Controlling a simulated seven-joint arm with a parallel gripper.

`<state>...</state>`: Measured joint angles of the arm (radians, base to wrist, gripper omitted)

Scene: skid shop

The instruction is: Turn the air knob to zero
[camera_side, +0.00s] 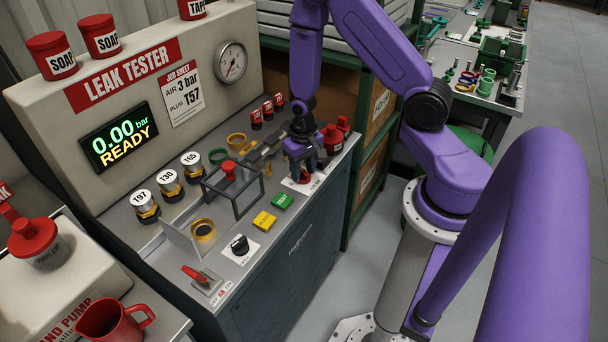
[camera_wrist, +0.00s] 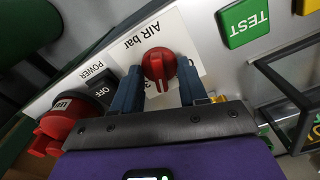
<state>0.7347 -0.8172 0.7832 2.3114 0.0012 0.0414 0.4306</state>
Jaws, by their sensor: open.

...

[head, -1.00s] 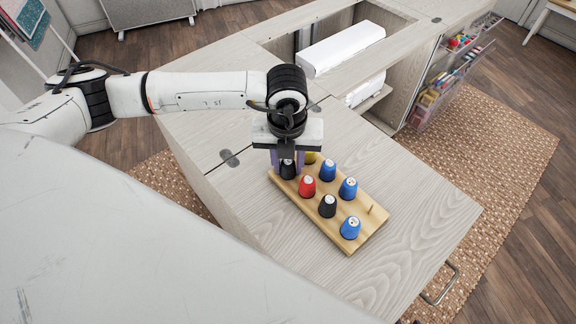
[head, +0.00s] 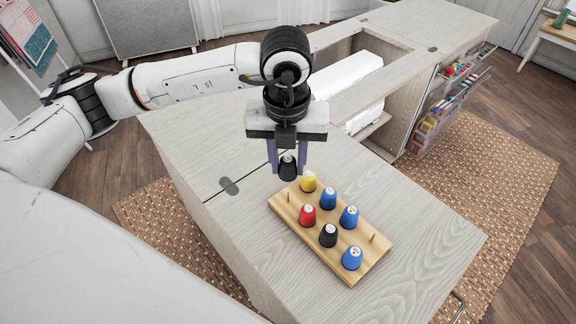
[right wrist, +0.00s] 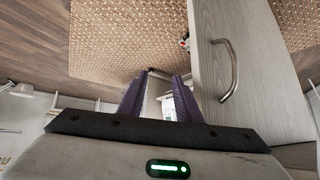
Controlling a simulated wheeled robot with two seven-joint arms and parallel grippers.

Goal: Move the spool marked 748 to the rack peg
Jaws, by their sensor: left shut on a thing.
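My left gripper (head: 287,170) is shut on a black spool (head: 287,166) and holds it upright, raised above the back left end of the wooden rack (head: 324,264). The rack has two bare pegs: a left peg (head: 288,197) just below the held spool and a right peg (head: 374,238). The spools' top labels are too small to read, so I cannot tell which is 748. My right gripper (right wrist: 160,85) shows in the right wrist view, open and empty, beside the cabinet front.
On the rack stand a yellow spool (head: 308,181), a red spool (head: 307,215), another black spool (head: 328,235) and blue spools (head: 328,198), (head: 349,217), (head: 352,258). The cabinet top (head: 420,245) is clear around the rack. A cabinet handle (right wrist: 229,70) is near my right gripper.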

==

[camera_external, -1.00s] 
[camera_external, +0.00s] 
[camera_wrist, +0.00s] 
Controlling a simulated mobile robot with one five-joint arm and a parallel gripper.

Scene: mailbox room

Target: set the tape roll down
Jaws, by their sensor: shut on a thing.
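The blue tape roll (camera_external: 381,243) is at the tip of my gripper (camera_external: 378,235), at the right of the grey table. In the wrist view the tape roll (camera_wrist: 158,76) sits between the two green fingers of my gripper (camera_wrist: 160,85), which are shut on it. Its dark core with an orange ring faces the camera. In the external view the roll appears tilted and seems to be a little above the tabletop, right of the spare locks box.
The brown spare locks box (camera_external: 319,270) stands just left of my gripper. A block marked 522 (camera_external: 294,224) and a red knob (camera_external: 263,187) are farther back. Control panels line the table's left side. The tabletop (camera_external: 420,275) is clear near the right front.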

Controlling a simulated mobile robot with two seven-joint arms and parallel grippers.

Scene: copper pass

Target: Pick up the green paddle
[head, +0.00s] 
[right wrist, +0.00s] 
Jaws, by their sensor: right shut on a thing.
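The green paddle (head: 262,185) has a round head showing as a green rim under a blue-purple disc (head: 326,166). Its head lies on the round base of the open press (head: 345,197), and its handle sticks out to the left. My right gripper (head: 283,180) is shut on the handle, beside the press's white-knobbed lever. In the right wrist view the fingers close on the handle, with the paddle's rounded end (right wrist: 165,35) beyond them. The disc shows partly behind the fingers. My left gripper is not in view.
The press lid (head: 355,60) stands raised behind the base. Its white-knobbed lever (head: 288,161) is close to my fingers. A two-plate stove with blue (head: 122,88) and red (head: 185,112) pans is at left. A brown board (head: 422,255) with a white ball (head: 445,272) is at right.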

THE TASK: List each line of the entries that holds the string "joint".

WRITTEN SOLUTION:
Controlling a simulated seven-joint arm with a parallel gripper.
`<state>...</state>`: Measured joint angles of the arm (radians, base to wrist, gripper omitted)
Controlling a simulated wheeled robot with two seven-joint arms and parallel grippers.
Controlling a simulated mobile robot with one five-joint arm and a parallel gripper.
Controlling a simulated mobile robot with two seven-joint arms and parallel grippers.

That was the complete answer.